Throughout the various waves of new age space music we encounter a common concern with sonic environmentalism for the mind. Tuning into the vast, intergalactic communications system that Philip K. Dick names “Radio Free Albemuth,” this presentation explores the dream radios, mood organs and spiritual cyborgs of new age music, with works ranging from Karlheinz Stockhausen and Steve Hillage to Robert Rich, Lustmord, and Meg Bowles.

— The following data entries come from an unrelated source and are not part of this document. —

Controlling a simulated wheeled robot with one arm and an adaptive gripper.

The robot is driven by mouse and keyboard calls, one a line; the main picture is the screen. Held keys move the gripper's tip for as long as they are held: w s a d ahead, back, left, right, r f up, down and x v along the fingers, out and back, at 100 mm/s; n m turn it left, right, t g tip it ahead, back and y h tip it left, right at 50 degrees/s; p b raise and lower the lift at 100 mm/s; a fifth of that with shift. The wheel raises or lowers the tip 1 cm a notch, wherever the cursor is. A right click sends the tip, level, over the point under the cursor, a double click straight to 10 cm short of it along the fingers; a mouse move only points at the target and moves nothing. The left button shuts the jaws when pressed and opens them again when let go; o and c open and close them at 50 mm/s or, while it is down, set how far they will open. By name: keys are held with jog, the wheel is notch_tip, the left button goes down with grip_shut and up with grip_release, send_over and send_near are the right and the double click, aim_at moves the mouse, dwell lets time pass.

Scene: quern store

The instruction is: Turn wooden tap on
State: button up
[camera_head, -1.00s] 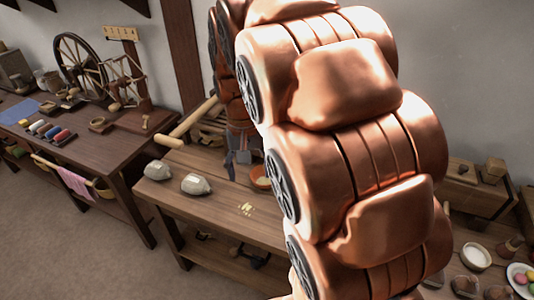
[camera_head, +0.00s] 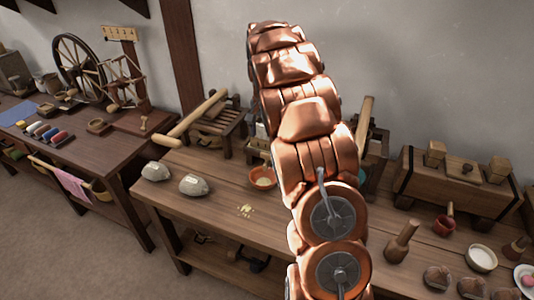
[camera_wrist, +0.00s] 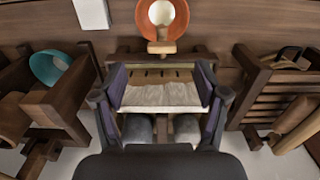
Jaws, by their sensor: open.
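In the wrist view, a small light-brown wooden piece (camera_wrist: 162,46), apparently the tap, sticks out from a dark wooden box towards an orange bowl (camera_wrist: 163,12). The bowl also shows on the bench in the head view (camera_head: 262,178), with pale stuff in it. My gripper (camera_wrist: 162,86) is open and empty in the wrist view, its fingers wide apart over a pale surface between them. The tap lies beyond the fingertips in that picture; I see no contact. In the head view my copper arm hides the gripper and most of the box.
A slatted rack (camera_head: 217,122) with a wooden roller stands left of my arm. A teal vessel in a wooden frame (camera_wrist: 47,67) stands on the other side. A long wooden chest (camera_head: 455,185) is at the right. Two grey stone-like objects (camera_head: 194,185) lie on the bench's left end.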

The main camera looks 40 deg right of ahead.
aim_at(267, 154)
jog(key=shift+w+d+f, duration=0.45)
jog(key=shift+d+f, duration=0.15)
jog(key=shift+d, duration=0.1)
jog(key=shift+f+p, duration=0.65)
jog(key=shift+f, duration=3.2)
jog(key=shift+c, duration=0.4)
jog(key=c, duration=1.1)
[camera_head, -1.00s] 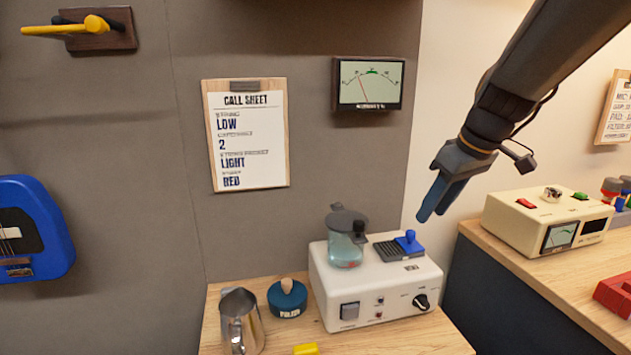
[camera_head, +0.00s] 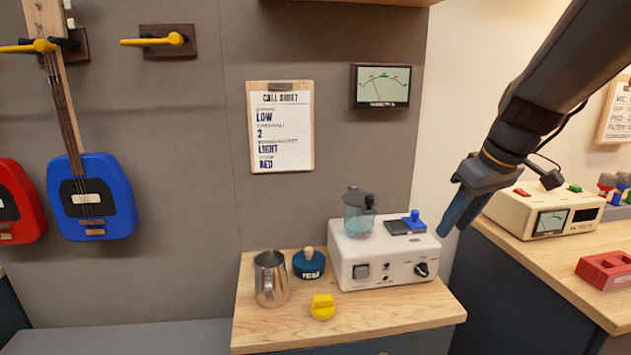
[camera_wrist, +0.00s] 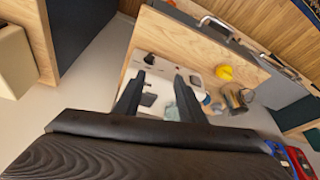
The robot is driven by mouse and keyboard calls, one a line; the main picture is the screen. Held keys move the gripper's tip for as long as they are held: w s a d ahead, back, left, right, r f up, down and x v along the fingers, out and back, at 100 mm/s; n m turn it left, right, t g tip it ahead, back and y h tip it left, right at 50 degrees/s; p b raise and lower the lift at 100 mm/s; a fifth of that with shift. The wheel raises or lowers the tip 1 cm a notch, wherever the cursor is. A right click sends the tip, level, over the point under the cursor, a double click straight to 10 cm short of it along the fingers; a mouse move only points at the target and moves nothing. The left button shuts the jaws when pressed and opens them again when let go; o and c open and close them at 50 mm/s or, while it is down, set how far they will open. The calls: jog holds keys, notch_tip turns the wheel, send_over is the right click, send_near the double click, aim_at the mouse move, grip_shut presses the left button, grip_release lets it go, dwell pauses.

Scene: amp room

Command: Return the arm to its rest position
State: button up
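My gripper (camera_head: 457,214) is raised in the air at the right of the head view, pointing down and left. It is in front of the gap between the two wooden counters, to the right of the white device (camera_head: 385,262). In the wrist view my gripper (camera_wrist: 160,98) shows two dark fingers spread apart with nothing held between them. The white device (camera_wrist: 157,72) lies beyond the fingers in that view.
A clear jar (camera_head: 358,222) stands on the white device. A metal pitcher (camera_head: 271,280), a blue round item (camera_head: 309,263) and a yellow knob (camera_head: 322,307) stand on the left counter (camera_head: 400,318). A cream device (camera_head: 530,212) and a red block (camera_head: 607,270) are on the right counter.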

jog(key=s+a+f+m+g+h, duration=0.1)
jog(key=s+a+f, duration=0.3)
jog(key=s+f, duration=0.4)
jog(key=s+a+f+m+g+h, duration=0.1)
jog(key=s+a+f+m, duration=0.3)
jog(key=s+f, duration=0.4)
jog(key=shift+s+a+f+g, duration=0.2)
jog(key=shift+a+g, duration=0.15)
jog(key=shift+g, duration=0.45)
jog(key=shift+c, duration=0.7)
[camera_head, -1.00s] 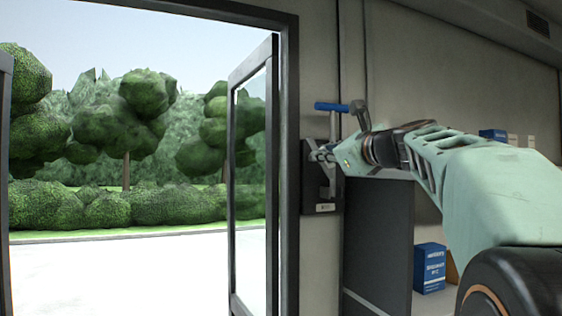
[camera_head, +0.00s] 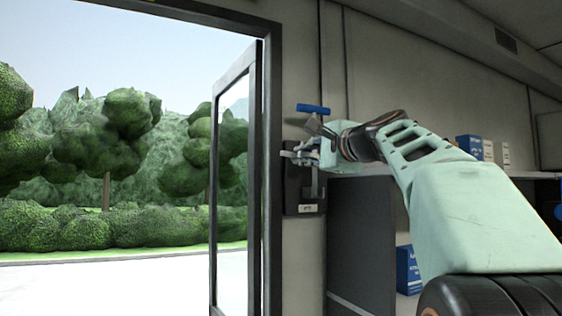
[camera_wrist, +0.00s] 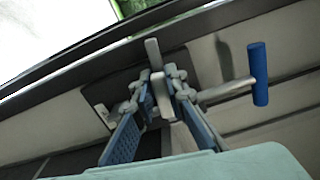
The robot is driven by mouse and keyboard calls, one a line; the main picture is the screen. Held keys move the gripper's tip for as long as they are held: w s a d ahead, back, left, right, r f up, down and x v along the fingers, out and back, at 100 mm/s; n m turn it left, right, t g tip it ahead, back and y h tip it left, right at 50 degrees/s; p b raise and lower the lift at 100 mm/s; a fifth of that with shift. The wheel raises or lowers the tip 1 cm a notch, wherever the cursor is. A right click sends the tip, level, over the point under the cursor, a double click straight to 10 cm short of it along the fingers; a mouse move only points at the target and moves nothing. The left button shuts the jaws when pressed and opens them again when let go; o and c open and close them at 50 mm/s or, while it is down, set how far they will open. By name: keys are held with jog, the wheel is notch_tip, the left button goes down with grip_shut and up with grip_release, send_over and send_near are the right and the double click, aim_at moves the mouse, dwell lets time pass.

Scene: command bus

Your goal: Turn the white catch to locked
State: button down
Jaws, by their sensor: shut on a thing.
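The white catch (camera_wrist: 153,50) is a pale bar in front of a dark plate (camera_wrist: 178,62) on the wall beside the doorway. In the wrist view its middle stands between the two blue-padded fingers of my gripper (camera_wrist: 160,88), which are closed on it. In the head view my gripper (camera_head: 303,152) is at the upper part of the same dark plate (camera_head: 304,202). There my fingers hide much of the catch, so its exact angle is hard to tell. A small pale label sits low on the plate.
A blue-handled grey lever (camera_wrist: 260,75) sticks out close beside my gripper; its blue grip (camera_head: 313,108) is just above in the head view. An open glazed door (camera_head: 235,180) stands left of the plate. A dark cabinet side (camera_head: 360,240) and shelf boxes (camera_head: 470,146) are at the right.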

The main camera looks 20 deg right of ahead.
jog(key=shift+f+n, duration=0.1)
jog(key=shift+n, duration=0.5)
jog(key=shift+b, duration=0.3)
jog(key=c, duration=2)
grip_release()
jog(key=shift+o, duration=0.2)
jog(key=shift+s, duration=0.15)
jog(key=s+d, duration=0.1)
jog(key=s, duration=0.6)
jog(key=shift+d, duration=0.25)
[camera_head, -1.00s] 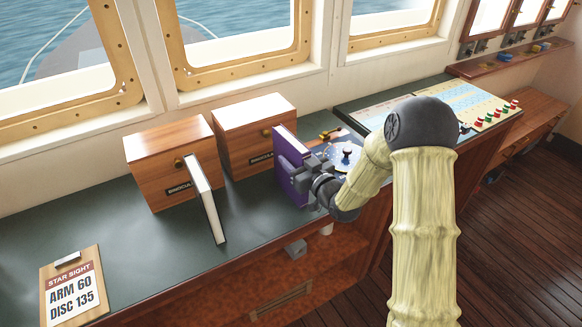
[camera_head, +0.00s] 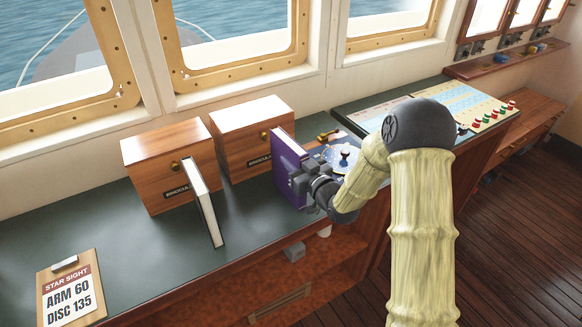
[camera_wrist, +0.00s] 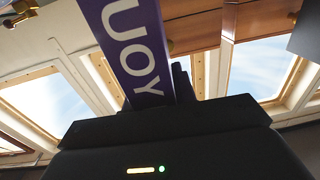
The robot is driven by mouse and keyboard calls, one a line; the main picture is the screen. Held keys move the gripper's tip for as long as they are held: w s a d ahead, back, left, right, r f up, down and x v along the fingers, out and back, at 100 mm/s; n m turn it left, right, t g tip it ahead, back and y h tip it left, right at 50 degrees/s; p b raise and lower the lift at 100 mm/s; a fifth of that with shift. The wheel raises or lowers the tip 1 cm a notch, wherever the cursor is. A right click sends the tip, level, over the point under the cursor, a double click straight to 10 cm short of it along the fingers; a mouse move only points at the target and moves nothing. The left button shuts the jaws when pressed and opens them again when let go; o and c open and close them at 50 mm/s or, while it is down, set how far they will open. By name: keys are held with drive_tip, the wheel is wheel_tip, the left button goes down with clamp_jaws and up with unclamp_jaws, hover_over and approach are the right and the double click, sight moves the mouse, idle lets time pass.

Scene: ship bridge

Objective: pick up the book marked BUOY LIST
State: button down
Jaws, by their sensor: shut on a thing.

Such space music performs a technological religiosity situating terrestrial experience and mental health within the grand scale of cosmic event, as well as sustaining the belief that the human enterprise is inextricably bound in an impulse to leave the planet Earth behind.

Tuesday, February 24, 2009

TOS5. Space Rituals


2-4pm Wed Feb 25
Lindsay Auditorium
Sturm Hall 281
U of Denver

From the Pink Floyd’s space rock shows at London’s U.F.O. club to Hawkwind’s free concerts and the disasters of a Sex Pistols gig, media ritual surrounds these artists. Concentrating on space-related performers ranging from Bowie’s Ziggy Stardust, Yes, Tim Blake's Crystal Machine, and Arjen Anthony Lucassen’s Star One to Sun Ra and Parliament, I consider the spatial nature of group identity and the practice of collective deep listening and communal trance in relationship to the telematic bodies described by Roy Ascott and Derrida’s echographies of television. I’m particularly interested in conflicts between zones of cosmic spiritual identity and electronically mediated presence.

Tuesday, February 3, 2009

TOS3. Cognitive Dub Science


2-4pm Wed Feb 04
Lindsay Auditorium
Sturm Hall 281
U of Denver

This presentation zooms in on "memory" as a particularly important, discrete state of consciousness with powerful parallels in the use of magnetic tape in recording, manipulating and composing sound. Listening to diverse works by Brian Eno, Eno and Fripp, Richard Pinhas, Jamaican dub engineers, William Basinski, Boards of Canada, Tricky, DJ Spooky, and Kode9 + the Spaceape. I consider the relationship of the delay effect and sound recording to the phenomena of death, decay, and disintegration. Informed by the works of Jacques Derrida, I suggest a philosophy of electronic voice phenomena that helps us consider how dreadlocked systems produce sonic intelligences, Others otherwise known as ghosts.